On 05/23/2014 02:53 AM, David Love wrote:
MR ZenWiz <mrzenwiz@gmail.com> wrote:

The longest word in any English language is the name of a small town in Wales - Llanfairpwllgwyngyllgogerychwyrndrobwyllllantysiliogogogoch (see
Wikipedia if you're curious about what and where this is). I had
thought it was 56 letters, but this one is 59.  Hmm.
Sorry, that's the second longest. The longest is in the North Island of
New Zealand.

Sounds like it was Māori in origin and became part of the en_ZA language.
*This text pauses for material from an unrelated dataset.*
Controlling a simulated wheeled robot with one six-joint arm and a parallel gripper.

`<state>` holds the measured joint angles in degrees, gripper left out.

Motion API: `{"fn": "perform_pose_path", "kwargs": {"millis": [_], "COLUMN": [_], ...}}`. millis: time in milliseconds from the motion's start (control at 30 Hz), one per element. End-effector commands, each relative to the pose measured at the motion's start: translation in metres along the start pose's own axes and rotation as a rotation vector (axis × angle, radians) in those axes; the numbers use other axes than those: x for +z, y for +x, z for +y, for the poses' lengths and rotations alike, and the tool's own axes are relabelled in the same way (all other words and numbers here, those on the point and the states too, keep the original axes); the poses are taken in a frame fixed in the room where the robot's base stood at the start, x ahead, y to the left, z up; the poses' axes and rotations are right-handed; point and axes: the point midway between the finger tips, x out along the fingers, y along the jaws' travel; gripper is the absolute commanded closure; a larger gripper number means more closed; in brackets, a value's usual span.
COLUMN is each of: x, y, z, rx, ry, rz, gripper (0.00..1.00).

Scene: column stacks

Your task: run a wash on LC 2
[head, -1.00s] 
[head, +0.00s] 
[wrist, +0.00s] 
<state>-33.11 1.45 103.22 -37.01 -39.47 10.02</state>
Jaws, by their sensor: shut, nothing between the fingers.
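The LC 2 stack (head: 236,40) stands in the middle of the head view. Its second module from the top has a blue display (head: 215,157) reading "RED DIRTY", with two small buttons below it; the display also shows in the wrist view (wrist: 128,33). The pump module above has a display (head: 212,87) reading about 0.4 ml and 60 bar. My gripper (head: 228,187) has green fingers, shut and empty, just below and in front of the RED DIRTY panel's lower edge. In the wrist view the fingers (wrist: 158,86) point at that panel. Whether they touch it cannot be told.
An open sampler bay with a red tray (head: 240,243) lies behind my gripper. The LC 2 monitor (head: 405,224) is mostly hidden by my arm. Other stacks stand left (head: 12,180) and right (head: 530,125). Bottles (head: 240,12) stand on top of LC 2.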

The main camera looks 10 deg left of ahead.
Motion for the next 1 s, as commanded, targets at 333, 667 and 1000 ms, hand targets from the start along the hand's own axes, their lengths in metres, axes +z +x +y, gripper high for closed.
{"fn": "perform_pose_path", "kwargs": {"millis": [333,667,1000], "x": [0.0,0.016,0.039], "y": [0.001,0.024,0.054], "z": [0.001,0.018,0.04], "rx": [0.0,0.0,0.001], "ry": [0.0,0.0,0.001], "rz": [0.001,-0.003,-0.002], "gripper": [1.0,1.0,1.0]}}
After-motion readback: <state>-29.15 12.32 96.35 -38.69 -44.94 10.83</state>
Taumata­whakatangihanga­koauau­o­tamatea­turi­pukakapiki­maunga­horo­nuku­pokai­whenua­kitanatahu (85 letters) which means "The summit where Tamatea, the man with the big knees, the climber of mountains, the land-swallower who travelled about,
played his nose flute to his loved one"


See http://en.wikipedia.org/wiki/List_of_long_place_names

David


I would have to say that the big word above is not English.
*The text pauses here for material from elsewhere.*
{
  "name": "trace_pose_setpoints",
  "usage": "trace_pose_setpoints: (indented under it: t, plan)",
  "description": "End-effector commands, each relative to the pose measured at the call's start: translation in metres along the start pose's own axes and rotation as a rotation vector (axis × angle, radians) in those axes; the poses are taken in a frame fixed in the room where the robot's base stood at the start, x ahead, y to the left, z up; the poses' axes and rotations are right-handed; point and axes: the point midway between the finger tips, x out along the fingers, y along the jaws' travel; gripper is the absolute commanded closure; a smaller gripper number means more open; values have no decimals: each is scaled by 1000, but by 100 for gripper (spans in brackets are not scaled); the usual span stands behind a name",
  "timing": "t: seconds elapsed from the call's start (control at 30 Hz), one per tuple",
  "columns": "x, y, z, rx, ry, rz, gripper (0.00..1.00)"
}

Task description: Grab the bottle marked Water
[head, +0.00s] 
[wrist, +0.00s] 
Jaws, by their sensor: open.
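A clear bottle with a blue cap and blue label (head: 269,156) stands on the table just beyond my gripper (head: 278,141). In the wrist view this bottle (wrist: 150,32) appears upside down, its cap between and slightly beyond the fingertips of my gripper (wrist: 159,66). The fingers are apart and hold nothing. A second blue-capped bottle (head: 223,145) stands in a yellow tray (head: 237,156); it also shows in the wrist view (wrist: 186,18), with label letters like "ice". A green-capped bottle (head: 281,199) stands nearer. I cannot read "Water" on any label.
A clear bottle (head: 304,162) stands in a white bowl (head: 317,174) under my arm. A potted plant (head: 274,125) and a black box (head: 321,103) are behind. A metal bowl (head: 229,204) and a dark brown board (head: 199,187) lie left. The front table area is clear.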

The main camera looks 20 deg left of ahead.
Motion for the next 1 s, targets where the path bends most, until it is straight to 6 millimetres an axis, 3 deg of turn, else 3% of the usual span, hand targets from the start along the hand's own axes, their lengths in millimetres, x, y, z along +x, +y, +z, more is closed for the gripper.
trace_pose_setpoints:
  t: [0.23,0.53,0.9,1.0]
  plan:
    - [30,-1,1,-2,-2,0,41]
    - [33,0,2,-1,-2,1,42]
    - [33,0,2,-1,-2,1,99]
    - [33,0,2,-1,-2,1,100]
German is a language where there really _are_ long words in the language,
since German, much more than English, strings words together to make
longer ones. We have things like fireplace and carwash. (Fireplace
translates directly: Feuerplatz.) If you ask the average German what is
the longest word, he is likely to tell you,
              "Oberweserdampfschiffahrtgeschäftskapitän"
which also happens to be the name of a song! (Perhaps the word was
invented by the songwriter?) Translating, it means the "Upper Weser
excursion boat company captain."  But my German teacher, eons ago,
told me about a word of 100 letters, involving a a miscreant Hottentot
from Trödelstadt who was jailed in a latticework kangaroo cage for killing
his mother-in-law. I suppose it might actually have existed, back when
Germany had a presence in Africa.

--doug

Any word used in use in the language, can become part of the language as more and more people use it.
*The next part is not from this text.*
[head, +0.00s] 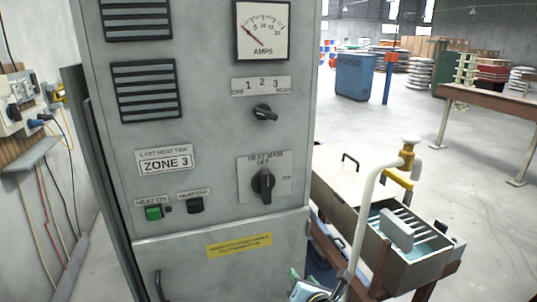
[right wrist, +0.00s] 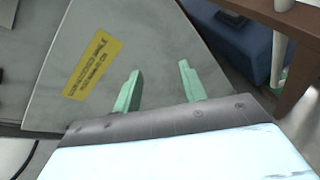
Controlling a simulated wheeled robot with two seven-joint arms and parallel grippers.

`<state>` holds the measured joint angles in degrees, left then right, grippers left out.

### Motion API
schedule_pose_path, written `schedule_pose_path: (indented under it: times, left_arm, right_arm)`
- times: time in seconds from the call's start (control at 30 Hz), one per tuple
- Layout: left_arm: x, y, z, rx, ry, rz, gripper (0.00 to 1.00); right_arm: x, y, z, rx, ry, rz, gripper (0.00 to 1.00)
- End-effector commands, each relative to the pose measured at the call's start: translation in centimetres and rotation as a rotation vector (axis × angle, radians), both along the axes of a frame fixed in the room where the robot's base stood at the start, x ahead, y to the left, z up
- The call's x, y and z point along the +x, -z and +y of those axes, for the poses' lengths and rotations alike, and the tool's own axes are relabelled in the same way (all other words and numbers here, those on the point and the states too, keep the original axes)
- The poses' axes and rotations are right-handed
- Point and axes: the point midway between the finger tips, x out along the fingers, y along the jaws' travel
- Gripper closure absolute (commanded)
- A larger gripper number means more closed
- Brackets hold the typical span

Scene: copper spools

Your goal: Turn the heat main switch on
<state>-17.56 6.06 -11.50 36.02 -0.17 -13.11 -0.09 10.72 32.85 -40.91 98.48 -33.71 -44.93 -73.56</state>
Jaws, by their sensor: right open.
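The heat main switch (head: 263,186) is a black rotary handle on a grey plate on the cabinet front, labelled HEAT MAIN. Its handle stands about vertical, towards the OFF mark at the top; ON is marked at the right. My right gripper (head: 301,284) is low at the bottom edge of the head view, below and right of the switch and apart from it. In the right wrist view its two green fingers (right wrist: 160,72) are apart with nothing between them, facing the lower cabinet door with a yellow label (right wrist: 93,66). My left gripper is not in view.
A metal tank with pipes (head: 400,265) stands close on the right. Open floor lies beyond.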

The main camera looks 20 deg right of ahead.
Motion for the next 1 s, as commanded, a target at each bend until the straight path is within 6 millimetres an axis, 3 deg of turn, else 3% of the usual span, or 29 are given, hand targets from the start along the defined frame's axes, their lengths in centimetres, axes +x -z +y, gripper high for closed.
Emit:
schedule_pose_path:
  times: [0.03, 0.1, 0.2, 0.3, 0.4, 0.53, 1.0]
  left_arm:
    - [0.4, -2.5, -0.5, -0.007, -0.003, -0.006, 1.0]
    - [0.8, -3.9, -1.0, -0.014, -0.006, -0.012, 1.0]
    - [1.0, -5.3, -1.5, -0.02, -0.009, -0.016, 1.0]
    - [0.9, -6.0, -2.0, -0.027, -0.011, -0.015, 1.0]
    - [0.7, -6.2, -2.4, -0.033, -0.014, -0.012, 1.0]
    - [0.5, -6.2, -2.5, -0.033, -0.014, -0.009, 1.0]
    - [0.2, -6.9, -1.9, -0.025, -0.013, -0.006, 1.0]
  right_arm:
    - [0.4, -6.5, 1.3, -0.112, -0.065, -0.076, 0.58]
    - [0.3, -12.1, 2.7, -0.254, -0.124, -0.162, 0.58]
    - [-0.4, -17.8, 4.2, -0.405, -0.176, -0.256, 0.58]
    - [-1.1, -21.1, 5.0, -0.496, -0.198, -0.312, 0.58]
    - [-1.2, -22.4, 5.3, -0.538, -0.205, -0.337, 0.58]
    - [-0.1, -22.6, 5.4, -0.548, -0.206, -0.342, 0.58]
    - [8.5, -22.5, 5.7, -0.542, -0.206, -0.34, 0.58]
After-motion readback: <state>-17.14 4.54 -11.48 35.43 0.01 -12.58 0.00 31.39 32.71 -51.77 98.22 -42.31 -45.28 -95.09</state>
English came into being as more and more groups came to "England" and became part of its early language/culture. There was a multi-part PBS about the origin of the "modern" British English language - i.e. up to around the 1800's.




I'll bet there aren't more thn 50 people in the world who use "Taumata­whakatangihanga­koauau­o­tamatea­turi­pukakapiki­maunga­horo­nuku­pokai­whenua­kitanatah"!